**COLLECTED DATA:**
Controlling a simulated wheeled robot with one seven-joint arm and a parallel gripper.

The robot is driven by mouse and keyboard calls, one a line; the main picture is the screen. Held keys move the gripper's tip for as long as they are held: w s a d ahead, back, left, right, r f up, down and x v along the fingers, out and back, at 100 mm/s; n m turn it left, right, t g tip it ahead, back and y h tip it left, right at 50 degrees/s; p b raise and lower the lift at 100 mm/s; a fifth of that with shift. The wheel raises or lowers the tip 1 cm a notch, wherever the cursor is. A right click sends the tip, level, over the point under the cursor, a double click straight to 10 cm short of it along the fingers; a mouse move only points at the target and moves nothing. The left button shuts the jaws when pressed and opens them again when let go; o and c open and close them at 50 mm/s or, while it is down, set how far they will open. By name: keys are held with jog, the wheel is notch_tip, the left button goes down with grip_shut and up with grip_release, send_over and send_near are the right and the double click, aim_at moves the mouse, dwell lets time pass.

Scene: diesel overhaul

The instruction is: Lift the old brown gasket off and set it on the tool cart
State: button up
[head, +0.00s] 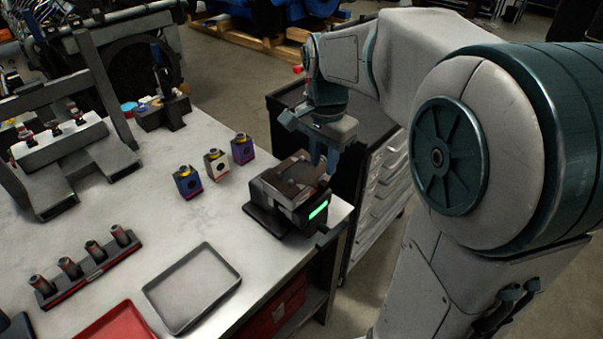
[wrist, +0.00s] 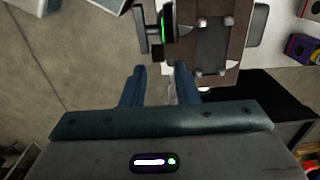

**GIVEN REQUEST:**
Locate the lines above that contain "with" and copy them.

**FINAL RESULT:**
Controlling a simulated wheeled robot with one seven-joint arm and a parallel gripper.
The robot is driven by mouse and keyboard calls, one a line; the main picture is the screen. Held keys move the gripper's tip for as long as they are held: w s a d ahead, back, left, right, r f up, down and x v along the fingers, out and back, at 100 mm/s; n m turn it left, right, t g tip it ahead, back and y h tip it left, right at 50 degrees/s; p b raise and lower the lift at 100 mm/s; a fifth of that with shift. The wheel raises or lowers the tip 1 cm a notch, wherever the cursor is. A right click sends the tip, level, over the point under the cursor, a double click straight to 10 cm short of it along the fingers; a mouse move only points at the target and moves nothing. The left button shuts the jaws when pressed and opens them again when let go; o and c open and close them at 50 mm/s or, while it is down, set how far they will open. By name: keys are held with jog, the wheel is notch_tip, the left button goes down with grip_shut and up with grip_release, send_over and send_near are the right and the double click, aim_at moves the mouse, dwell lets time pass.

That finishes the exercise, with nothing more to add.